The way FAA regulates commercial air transport is outdated and harmful for businesses. Here is another example. A 10000 hours commercial pilot who happened to own a brand new twin cannot take paying passengers, that according to the FAA is dangerous. But a 500 hours 18 year old kid with a wet ink on his commercial license taking 10 pax in a beat up C402 is just fine. What's the difference between the two? The latter works for a company that paid slightly over a million dollars to the FAA for the part 135 certificate.
I'm sorry but this regulation makes no sense.
Services like Uberhop save energy, reduce traffic, pollution, cost. There are no downsides.
It's as if Uberhop was launched in a market that used predominantly city buses.
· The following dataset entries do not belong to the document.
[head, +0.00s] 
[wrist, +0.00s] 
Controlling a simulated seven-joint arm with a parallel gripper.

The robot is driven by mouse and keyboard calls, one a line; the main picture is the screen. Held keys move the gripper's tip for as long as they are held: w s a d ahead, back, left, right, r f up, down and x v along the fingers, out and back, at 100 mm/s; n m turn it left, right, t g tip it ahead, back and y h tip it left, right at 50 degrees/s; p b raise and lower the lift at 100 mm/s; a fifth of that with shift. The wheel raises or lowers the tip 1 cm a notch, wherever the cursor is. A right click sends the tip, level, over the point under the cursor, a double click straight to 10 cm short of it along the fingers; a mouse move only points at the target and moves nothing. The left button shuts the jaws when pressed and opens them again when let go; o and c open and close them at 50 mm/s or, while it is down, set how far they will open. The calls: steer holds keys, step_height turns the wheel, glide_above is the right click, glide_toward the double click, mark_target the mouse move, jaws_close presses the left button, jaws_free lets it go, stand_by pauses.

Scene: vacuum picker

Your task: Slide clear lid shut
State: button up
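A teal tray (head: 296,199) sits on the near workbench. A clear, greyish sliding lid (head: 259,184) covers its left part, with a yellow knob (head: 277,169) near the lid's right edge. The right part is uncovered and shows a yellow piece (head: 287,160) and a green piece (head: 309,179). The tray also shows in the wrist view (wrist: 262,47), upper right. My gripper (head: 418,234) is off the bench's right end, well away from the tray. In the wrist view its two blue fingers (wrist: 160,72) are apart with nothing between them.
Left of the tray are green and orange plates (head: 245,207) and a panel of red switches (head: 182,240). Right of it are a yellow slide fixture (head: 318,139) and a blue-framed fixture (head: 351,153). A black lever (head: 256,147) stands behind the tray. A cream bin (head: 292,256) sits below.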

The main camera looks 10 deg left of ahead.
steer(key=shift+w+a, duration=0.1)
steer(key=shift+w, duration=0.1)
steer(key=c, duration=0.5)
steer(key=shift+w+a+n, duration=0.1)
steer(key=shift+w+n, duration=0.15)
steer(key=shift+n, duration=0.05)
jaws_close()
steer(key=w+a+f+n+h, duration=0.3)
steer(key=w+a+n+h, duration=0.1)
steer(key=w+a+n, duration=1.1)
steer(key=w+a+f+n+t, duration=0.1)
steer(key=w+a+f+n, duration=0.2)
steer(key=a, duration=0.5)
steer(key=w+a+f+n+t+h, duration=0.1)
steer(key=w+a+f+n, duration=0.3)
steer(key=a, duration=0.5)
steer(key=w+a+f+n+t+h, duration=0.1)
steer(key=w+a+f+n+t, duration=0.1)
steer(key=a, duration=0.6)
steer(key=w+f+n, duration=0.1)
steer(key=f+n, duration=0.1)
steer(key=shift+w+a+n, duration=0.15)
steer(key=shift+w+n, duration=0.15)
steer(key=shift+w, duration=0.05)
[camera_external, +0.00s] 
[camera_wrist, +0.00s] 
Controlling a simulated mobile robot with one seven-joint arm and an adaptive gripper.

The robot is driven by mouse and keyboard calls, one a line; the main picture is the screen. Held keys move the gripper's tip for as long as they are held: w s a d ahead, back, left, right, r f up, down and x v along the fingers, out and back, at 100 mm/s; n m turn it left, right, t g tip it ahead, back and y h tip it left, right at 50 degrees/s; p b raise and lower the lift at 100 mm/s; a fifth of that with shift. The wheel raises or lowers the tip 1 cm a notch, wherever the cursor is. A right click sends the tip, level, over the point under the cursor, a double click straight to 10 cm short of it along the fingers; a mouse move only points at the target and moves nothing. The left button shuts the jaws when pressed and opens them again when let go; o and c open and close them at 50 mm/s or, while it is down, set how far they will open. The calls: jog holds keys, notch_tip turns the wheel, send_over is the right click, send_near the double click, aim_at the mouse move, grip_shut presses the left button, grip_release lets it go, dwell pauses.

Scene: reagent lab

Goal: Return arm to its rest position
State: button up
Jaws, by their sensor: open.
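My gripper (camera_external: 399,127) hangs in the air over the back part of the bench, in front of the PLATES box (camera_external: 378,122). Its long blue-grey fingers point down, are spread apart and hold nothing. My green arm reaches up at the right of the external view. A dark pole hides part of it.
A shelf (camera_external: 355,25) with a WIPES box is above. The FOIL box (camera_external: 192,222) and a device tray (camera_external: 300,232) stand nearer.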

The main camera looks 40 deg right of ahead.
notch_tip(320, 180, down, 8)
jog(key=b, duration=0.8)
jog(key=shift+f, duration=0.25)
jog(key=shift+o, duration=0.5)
What part of there being a "transaction" makes the flight inherently unsafe? Does a "transaction" imply that the private pilot will be flying more to make money, therefore be less safe? If that's the case shouldn't there just be a limitation on the number of flights private pilots can do?
Are private pilots not supposed to take passengers with them? If that's the case, maybe there can be additional safety/certification requirements imposed for private pilots (without requiring them needing to learn all the ins and outs of commercial 747 flights).
A blanket ban just because there is money involved seems silly.